What the task asks:
Write out the material again word for word, dropping any images it holds.

Stored data:
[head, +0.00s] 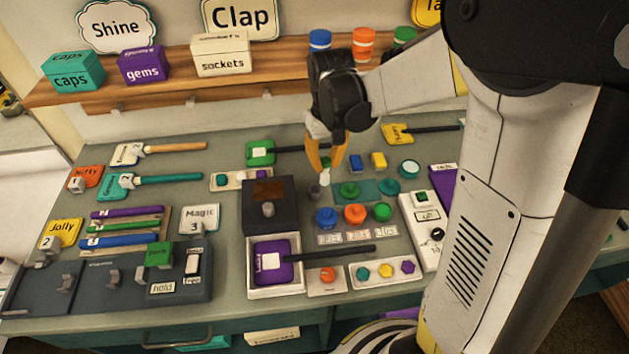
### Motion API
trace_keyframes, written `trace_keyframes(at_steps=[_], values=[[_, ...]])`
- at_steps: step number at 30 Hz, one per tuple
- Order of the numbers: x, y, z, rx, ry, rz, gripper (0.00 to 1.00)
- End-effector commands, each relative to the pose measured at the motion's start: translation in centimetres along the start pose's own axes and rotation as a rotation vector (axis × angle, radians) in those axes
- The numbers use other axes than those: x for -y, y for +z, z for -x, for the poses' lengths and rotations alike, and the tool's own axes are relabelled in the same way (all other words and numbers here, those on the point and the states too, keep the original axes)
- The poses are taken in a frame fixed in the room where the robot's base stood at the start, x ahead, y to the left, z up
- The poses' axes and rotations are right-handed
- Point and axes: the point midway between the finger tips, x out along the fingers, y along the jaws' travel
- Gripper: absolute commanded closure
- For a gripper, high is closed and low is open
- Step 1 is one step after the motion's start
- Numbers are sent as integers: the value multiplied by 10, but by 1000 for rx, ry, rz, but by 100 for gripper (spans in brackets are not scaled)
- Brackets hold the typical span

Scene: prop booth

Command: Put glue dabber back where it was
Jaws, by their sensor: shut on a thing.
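My gripper (325,166) reaches down over the middle of the workbench, its orange fingers shut on a small pale thing. This looks like the glue dabber (324,178), whitish with a hint of green near the fingertips. It is small and partly hidden by the fingers. Its lower end is close to a small grey cup-like piece (314,190); I cannot tell whether they touch or whether the dabber is over it.
A dark box (270,207) stands just left of the dabber. A teal pad (367,190) with green knobs lies to the right, and blue (326,218), orange (355,214) and green (382,212) round pieces sit in front. A green-headed paddle (261,152) lies behind.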

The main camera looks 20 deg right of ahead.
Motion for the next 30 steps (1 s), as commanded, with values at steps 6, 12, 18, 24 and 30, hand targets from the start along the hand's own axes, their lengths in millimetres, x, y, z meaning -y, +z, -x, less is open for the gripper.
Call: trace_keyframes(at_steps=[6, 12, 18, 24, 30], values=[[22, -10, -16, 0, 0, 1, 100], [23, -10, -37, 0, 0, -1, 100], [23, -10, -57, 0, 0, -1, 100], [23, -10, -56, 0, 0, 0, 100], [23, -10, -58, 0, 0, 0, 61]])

Answer to the exercise:
[head, +0.00s] 
### Motion API
trace_keyframes, written `trace_keyframes(at_steps=[_], values=[[_, ...]])`
- at_steps: step number at 30 Hz, one per tuple
- Order of the numbers: x, y, z, rx, ry, rz, gripper (0.00 to 1.00)
- End-effector commands, each relative to the pose measured at the motion's start: translation in centimetres along the start pose's own axes and rotation as a rotation vector (axis × angle, radians) in those axes
- The numbers use other axes than those: x for -y, y for +z, z for -x, for the poses' lengths and rotations alike, and the tool's own axes are relabelled in the same way (all other words and numbers here, those on the point and the states too, keep the original axes)
- The poses are taken in a frame fixed in the room where the robot's base stood at the start, x ahead, y to the left, z up
- The poses' axes and rotations are right-handed
- Point and axes: the point midway between the finger tips, x out along the fingers, y along the jaws' travel
- Gripper: absolute commanded closure
- For a gripper, high is closed and low is open
- Step 1 is one step after the motion's start
- Numbers are sent as integers: the value multiplied by 10, but by 1000 for rx, ry, rz, but by 100 for gripper (spans in brackets are not scaled)
- Brackets hold the typical span

Scene: prop booth

Command: Put glue dabber back where it was
Jaws, by their sensor: shut on a thing.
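My gripper (325,166) reaches down over the middle of the workbench, its orange fingers shut on a small pale thing. This looks like the glue dabber (324,178), whitish with a hint of green near the fingertips. It is small and partly hidden by the fingers. Its lower end is close to a small grey cup-like piece (314,190); I cannot tell whether they touch or whether the dabber is over it.
A dark box (270,207) stands just left of the dabber. A teal pad (367,190) with green knobs lies to the right, and blue (326,218), orange (355,214) and green (382,212) round pieces sit in front. A green-headed paddle (261,152) lies behind.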

The main camera looks 20 deg right of ahead.
Motion for the next 30 steps (1 s), as commanded, with values at steps 6, 12, 18, 24 and 30, hand targets from the start along the hand's own axes, their lengths in millimetres, x, y, z meaning -y, +z, -x, less is open for the gripper.
Call: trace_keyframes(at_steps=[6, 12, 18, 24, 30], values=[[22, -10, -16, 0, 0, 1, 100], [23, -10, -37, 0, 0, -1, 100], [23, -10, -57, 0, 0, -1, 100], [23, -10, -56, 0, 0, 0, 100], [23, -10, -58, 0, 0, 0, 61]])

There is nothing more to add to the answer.